Features

An Alarming Situation: Berkeley Is a Tinderbox

Gar Smith
Friday October 06, 2023 - 10:38:00 AM

During a recent Sunday morning run, I trotted through Live Oak Park at the start of a major civic event celebrating the activation of a system of sirens meant to sound an alert in the event of a wildfire or tsunami threat. The date marked 100 years since the horrific fire that incinerated 584 Berkeley homes in 1923.

I'd received a mailer announcing the occasion so I knew the new system involved a series of "sirens" but most of the table-sitters were unable to tell me how many sirens were involved. Several folk assumed the Live Oak siren was the only one. One of the police officers manning a table thought there were as many as "eight." (According to a City webpage, 10 sirens have been installed "from the marina to the hills" with 5 more to be added in 2024.)

I spotted the ever-reliable Sophie Hahn and she surprised me by revealing the sirens might sound more like "chimes." (She proved to be right.) 

A few hours later, as the noon hour approached, I walked out on the back deck and pointed my ears in the direction of the park. Sure enough, in the distance I heard the sound of a single chime ringing followed by silence and an indistinct verbal announcement. 

If this was a test of a potentially life-saving installation, it seemed to fall short. 

For one thing, the sound of a chime registered as soothing, not alarming. Everyone knows that a siren signals danger but this musical interlude was anything but galvanizing. To my ears, this New Noise in the Neighborhood sounded more like a Snooze Alarm. (And, unlike the long sustained wail of a siren, the broken notes of the chime would be harder to notice inside a building.) 

Berkeley's Neighborhoods: Covered with Nature's Gunpowder 

What was truly alarming was what I discovered during the remainder of my run up to the Rose Garden. The hillside neighborhood that was scorched to extinction in 1923 appears ready to ignite in another major fire in 2023. 

As I trotted uphill, I passed numerous homes where lawns were buried under carpets of fallen leaves, where broken and sawed-off tree limbs were piled in yards, where entire slopes of vegetation were saturated with dead, dry leaves, where crisp, fallen leaves had gathered in the gutters along streets and now resembled long trails of gunpowder awaiting ignition. 
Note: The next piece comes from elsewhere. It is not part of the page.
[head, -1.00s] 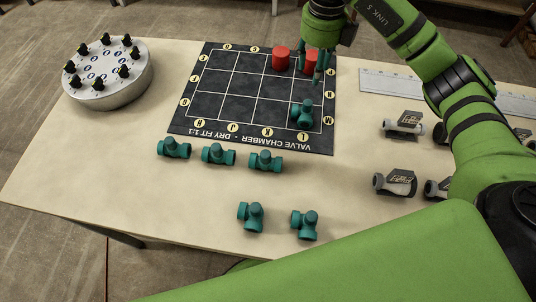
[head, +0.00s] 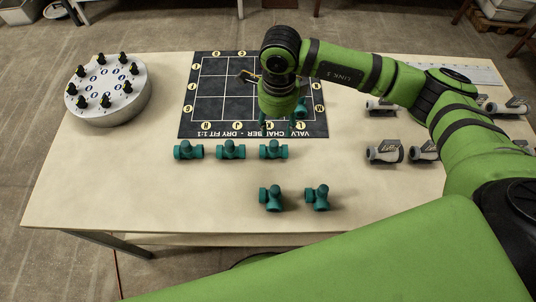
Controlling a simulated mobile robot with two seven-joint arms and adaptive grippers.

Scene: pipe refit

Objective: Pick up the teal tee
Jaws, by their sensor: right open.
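Several teal tees are on the table. Three stand in a row along the mat's near edge: a left one (head: 188,150), a middle one (head: 231,149) and a right one (head: 273,149). Two more lie closer to me, one at left (head: 271,198) and one at right (head: 317,197). Another teal tee (head: 301,108) sits on the dark mat (head: 207,112), partly hidden by my right gripper. My right gripper (head: 279,124) is open, pointing down over the mat's near part, beside that tee and behind the row's right tee. Its fingertips are mostly hidden. My left gripper is out of view.
A round grey dial stand (head: 108,112) with black knobs stands at the left. Grey valve pieces, including one in front (head: 385,152), lie at the right near a ruler (head: 455,74). The red cylinders are hidden behind my arm. The front left of the table is clear.
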Also spotted on my trot through the foothills: (1) large (city provided?) paper bags stuffed with dead leaves and yard debris left by curbs for days while awaiting pick up; (2) Several hundred pounds of woodchips gathered in a mound next to the wooden fence surrounding a multi-story wood-shingled home at Euclid and Bay View. (This apparently flammable mound at the sourtheast corner of the Rose Garden, is covered with a canvas sheet with a message that reads: "Do not remove tarp. City Project.") 

In many places, this wet year's over-abundance of foliage has left behind a vast, combustible powder covering many streets—the same streets that would be needed to evacuate in the face of a firestorm. 

According to a City webpage: "When you hear Berkeley’s new outdoor warning system, use AC Alert and Berkeley’s Emergency Map to gather critical information to help you take action." In addition, residents are encouraged to: "Practice searching for your home on the Emergency Map, which first responders use to give neighborhood-specific protective actions in real time." 

Let's Be Proactive, Not Reactive 

For the sake of the city and its citizens, let's not wait for a siren (or a chime) to sound. Let's consider a City-wide Prevention Program headed by the Fire Department that checks every block (and especially those in the hillside) for accumulations of dry, dead leaves and other combustibles in yards and roadways. Encourage neighbors to look for ignition hazards and employ the Fire Department to assist homeowners in removing debris. Consider neighborhood "Clean Sweep Days" where dead leaves can be raked from yards to roadways prior to monthly cleaning by city street sweepers. 

Worth remembering: It's easier to pick up a dry leaf than to put down a roaring fire.